What is required -
Which lines hold the word "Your"? Show each of them.

── Items ──

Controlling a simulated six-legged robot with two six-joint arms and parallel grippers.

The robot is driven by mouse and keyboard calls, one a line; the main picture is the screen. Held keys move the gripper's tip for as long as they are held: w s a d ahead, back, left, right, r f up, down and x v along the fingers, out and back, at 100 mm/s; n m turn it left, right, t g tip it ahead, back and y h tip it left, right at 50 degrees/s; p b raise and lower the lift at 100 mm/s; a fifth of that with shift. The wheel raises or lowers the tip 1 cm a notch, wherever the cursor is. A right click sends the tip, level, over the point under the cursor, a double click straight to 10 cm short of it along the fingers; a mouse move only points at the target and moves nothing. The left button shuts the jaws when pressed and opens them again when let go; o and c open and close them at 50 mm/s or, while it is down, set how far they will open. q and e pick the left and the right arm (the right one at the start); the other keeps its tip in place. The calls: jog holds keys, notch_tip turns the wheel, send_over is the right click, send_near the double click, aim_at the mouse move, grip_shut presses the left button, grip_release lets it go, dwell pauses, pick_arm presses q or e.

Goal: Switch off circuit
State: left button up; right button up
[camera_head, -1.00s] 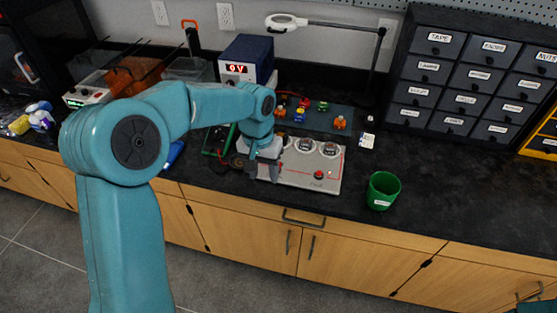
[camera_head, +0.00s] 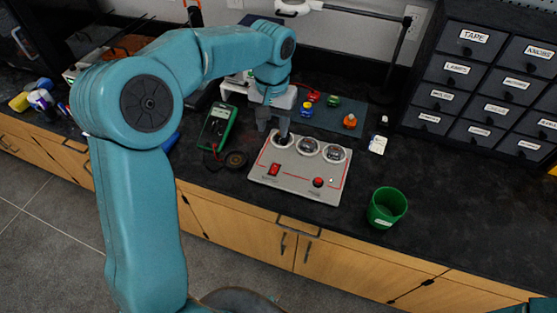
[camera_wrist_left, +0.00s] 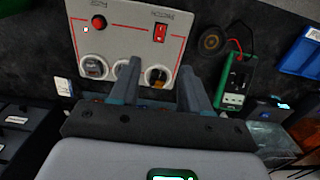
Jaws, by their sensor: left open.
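A light grey circuit panel (camera_head: 262,178) lies on the black counter. It has a red rocker switch (camera_head: 273,169), a red round button (camera_head: 318,182) and three round dials or sockets along its far edge. My left gripper (camera_head: 273,124) is open and empty above the panel's far left corner. In the wrist view its fingers (camera_wrist_left: 160,70) straddle the end dial, short of the rocker switch. My right gripper is out of view.
A green multimeter (camera_head: 218,124) with leads lies left of the panel. A green cup (camera_head: 386,207) stands to its right. Small coloured parts sit on a dark mat (camera_head: 323,117) behind. Dark drawers (camera_head: 470,85) stand at right. Counter near the cup is clear.

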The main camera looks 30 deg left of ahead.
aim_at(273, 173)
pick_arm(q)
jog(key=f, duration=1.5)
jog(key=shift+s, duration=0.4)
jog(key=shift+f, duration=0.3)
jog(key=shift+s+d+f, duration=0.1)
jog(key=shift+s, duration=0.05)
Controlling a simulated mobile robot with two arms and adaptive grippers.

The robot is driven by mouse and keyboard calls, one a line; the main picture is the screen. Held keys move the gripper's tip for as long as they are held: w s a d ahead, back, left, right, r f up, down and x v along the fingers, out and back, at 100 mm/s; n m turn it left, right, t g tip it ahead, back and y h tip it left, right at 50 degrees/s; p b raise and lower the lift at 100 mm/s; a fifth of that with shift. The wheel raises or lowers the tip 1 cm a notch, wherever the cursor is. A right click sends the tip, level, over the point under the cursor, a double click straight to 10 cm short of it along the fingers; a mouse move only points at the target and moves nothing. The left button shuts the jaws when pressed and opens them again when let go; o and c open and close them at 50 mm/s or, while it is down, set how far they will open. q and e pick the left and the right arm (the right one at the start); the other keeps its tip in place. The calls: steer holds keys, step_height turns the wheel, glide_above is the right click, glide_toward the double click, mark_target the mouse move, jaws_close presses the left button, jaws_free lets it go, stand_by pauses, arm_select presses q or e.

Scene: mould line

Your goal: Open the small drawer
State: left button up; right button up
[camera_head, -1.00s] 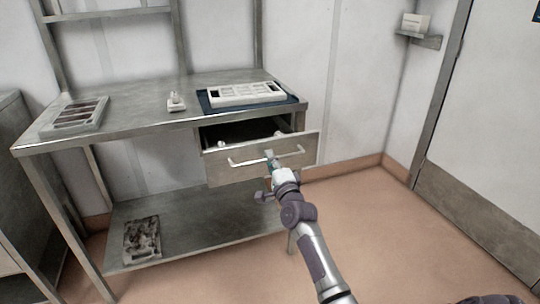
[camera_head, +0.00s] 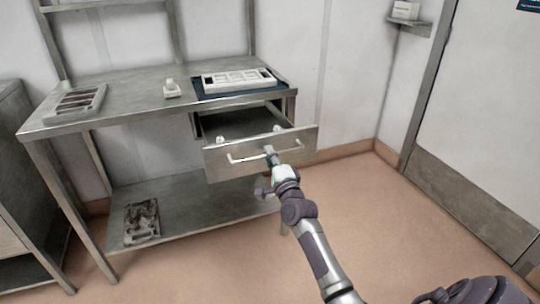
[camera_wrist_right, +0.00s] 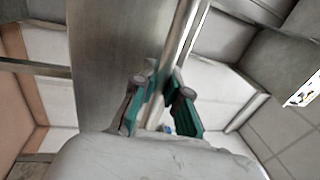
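The small drawer (camera_head: 296,148) hangs under the right part of the steel table and is pulled out, with its dark inside showing from above. Its front has a metal bar handle (camera_head: 240,158). My right gripper (camera_head: 270,154) is at the middle of that handle. In the right wrist view the handle bar (camera_wrist_right: 182,38) runs between the two green-padded fingers of my right gripper (camera_wrist_right: 162,88), which are closed around it. The fingertips are partly hidden behind the bar. My left gripper is in neither view.
The steel table (camera_head: 135,100) carries a grey tray (camera_head: 75,103), a small white object (camera_head: 171,89) and a white mould (camera_head: 238,80) on a dark blue mat (camera_head: 210,95). A dark stained mould (camera_head: 142,220) lies on the lower shelf (camera_head: 185,208). The floor (camera_head: 365,210) to the right is clear.

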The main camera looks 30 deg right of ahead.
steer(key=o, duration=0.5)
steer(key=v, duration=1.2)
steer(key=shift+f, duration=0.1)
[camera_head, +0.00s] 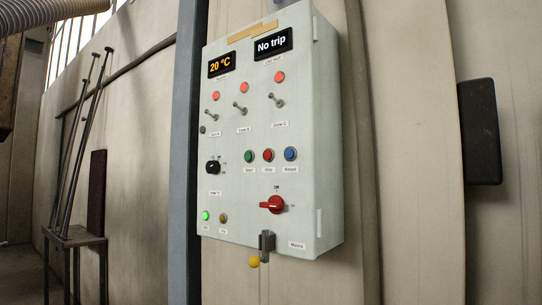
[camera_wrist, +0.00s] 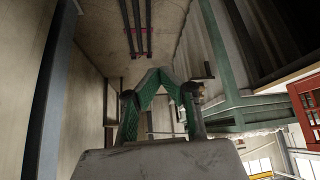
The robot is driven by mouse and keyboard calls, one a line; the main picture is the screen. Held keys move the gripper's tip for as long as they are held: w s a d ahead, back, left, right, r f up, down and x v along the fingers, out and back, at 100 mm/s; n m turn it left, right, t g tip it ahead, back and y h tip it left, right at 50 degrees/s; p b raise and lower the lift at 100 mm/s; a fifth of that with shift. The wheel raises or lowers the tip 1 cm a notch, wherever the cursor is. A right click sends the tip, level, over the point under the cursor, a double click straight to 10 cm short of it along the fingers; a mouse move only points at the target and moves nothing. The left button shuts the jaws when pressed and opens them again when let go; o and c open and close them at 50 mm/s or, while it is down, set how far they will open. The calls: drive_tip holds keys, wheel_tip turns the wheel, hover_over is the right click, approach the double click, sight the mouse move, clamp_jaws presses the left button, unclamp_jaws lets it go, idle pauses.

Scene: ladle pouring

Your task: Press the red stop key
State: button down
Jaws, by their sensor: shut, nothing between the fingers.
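The red stop key (camera_head: 267,155) is a small round push button on the front of a pale control box (camera_head: 330,150). It sits between a green key (camera_head: 249,156) on its left and a blue key (camera_head: 290,154) on its right, each with a small label below. My gripper (camera_wrist: 158,72) shows only in the wrist view, with its green-padded fingers shut together and empty. The wrist view does not show the control box, so my gripper's distance from the red key cannot be told.
The box also carries toggle switches with red lamps above, a black knob (camera_head: 213,167), a red rotary handle (camera_head: 273,204), a lit green lamp (camera_head: 206,216) and two displays. Long rods (camera_head: 82,150) lean on a stand at left. A black block (camera_head: 479,131) is on the right wall.

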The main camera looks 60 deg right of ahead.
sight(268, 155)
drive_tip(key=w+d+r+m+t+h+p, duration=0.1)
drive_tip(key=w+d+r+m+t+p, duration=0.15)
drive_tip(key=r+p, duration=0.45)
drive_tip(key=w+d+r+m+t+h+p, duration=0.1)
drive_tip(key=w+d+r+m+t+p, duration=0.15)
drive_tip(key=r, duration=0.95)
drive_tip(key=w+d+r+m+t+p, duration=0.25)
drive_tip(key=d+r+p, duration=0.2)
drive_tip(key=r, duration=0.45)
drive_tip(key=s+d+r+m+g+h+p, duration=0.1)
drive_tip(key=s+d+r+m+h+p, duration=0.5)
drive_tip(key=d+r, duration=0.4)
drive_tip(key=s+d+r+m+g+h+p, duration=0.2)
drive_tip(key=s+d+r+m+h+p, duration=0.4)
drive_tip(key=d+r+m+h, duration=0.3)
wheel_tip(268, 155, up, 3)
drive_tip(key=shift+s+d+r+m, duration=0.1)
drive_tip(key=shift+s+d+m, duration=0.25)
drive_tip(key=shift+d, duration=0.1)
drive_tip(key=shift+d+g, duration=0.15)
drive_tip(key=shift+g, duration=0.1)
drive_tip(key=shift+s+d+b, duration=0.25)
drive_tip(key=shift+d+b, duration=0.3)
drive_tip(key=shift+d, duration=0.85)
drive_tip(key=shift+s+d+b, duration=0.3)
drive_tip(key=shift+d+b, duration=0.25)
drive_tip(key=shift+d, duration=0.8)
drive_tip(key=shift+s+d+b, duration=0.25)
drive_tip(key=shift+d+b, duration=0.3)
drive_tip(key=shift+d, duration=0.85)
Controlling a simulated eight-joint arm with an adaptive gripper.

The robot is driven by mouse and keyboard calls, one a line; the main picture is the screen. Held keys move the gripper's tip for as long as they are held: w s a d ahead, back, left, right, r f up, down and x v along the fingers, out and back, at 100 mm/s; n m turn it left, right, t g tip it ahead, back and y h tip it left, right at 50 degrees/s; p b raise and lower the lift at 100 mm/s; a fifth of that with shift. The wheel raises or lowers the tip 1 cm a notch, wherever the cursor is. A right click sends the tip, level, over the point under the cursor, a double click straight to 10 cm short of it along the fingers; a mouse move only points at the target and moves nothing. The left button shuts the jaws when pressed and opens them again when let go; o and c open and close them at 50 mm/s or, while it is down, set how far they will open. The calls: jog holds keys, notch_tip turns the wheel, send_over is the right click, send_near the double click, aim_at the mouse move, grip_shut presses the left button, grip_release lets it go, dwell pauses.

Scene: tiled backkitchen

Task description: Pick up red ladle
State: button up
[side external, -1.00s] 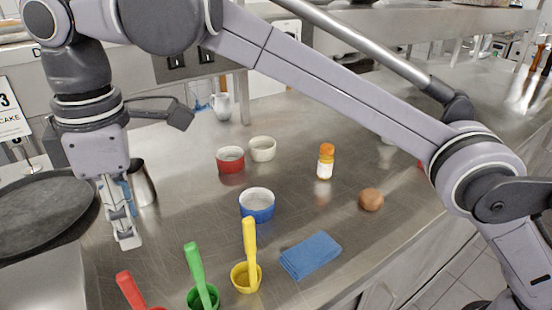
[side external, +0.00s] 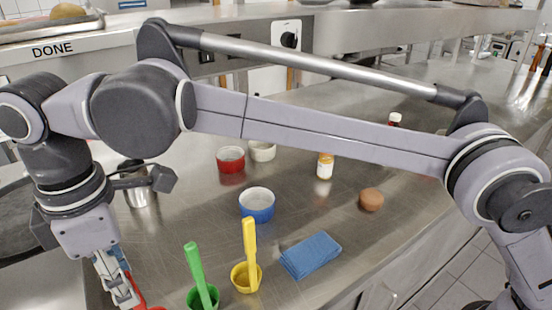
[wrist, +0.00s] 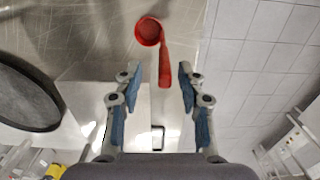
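The red ladle (wrist: 164,68) shows in the wrist view, its round cup at the top and its handle pointing down toward my gripper (wrist: 159,75). The handle's end lies in the gap between the two blue-padded fingers, nearer the right finger, with no contact visible. My gripper is open. In the side view my gripper (side external: 123,292) hangs low at the bottom left, over the red ladle (side external: 142,300); only a little red shows beside the fingers, and the rest is hidden or out of frame.
A green ladle (side external: 196,268) and a yellow ladle (side external: 250,245) stand to the right. A dark round tray (wrist: 25,95) lies left.

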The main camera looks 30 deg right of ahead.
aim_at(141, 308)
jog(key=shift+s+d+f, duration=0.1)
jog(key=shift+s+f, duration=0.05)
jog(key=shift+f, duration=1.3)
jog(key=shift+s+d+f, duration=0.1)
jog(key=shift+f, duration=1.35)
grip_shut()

───

Final result -
Your goal: Open the small drawer
Your task: Press the red stop key

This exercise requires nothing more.